The entries below contain a line with "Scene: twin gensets" and a line with "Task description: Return". Retype exactly everything from the first down to the second, both included, and nothing else.

(Excerpt from a dataset)
* Begin *
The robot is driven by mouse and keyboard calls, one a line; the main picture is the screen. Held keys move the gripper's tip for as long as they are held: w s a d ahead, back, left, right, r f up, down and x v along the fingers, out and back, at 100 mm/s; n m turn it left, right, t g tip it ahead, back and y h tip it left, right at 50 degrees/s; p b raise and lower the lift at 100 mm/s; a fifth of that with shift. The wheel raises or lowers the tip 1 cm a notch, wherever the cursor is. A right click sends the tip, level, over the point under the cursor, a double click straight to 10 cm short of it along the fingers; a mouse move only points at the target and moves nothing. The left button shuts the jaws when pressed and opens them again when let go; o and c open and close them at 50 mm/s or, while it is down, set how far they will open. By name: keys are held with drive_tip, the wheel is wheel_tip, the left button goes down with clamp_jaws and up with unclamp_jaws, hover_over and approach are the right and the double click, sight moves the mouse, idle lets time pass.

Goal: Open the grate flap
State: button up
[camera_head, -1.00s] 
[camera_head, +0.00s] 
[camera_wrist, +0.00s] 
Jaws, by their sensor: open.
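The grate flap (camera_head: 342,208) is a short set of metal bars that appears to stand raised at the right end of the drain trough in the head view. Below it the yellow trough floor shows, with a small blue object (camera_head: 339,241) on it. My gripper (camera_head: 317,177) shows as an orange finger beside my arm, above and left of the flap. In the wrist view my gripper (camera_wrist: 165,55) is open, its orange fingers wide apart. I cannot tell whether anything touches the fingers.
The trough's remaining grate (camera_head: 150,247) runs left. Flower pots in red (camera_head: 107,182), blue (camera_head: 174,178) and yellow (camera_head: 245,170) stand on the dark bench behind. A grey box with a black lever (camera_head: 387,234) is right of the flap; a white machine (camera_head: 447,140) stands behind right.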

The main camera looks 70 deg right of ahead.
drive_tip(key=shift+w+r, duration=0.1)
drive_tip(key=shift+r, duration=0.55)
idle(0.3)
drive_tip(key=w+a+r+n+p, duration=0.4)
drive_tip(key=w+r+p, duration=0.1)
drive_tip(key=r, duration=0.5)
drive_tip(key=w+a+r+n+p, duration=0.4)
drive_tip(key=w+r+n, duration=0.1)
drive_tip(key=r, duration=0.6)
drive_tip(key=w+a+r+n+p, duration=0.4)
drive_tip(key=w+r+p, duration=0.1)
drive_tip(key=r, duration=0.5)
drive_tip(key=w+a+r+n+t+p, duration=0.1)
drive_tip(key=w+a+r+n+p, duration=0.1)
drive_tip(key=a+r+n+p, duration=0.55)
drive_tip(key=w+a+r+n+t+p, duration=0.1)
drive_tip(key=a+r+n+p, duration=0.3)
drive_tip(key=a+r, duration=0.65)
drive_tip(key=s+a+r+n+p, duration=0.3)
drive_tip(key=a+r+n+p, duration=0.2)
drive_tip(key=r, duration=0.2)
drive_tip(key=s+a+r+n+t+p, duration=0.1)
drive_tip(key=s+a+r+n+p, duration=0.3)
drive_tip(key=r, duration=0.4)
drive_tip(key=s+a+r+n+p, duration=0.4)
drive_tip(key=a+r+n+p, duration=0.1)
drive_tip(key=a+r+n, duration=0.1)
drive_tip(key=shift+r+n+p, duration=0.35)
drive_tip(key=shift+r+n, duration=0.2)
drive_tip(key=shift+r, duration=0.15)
* End *
* Begin *
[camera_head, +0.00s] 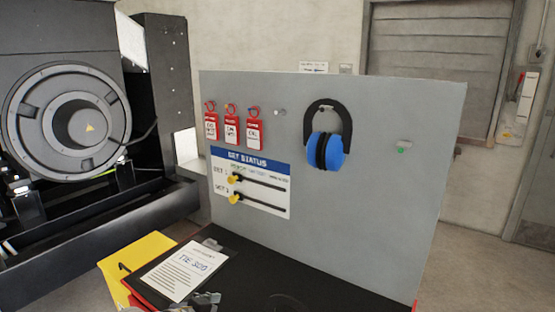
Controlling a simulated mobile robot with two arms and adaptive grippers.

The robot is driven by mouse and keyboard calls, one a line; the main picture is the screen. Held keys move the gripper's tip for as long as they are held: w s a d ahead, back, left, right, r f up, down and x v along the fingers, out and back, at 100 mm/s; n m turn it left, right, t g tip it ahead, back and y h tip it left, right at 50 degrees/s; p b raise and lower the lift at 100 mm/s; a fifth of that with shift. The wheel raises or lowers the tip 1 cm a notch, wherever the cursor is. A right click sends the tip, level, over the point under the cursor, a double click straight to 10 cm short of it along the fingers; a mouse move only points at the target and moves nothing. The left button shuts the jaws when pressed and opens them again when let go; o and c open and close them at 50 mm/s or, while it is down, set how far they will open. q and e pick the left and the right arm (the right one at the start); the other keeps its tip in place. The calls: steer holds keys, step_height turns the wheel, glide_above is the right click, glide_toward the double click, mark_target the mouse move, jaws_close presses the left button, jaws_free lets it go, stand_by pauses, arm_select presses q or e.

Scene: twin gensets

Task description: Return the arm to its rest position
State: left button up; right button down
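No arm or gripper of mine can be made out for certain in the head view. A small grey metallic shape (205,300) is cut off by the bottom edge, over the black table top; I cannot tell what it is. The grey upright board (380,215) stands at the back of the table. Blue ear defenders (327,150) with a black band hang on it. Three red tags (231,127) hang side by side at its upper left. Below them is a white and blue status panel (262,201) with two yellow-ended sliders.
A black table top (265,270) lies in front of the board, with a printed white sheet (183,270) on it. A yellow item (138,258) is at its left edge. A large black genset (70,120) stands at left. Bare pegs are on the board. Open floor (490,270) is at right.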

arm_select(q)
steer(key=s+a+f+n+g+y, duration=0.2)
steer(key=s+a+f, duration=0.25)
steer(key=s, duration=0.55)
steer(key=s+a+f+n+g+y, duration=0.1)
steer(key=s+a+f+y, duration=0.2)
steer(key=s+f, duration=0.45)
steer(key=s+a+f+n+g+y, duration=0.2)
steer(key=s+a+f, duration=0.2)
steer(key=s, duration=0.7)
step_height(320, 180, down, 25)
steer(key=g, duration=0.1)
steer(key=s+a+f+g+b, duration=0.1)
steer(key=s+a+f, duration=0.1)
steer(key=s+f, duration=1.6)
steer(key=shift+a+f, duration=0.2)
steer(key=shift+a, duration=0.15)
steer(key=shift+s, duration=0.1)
* End *
== Problem solution ==
Scene: twin gensets

Task description: Return the arm to its rest position

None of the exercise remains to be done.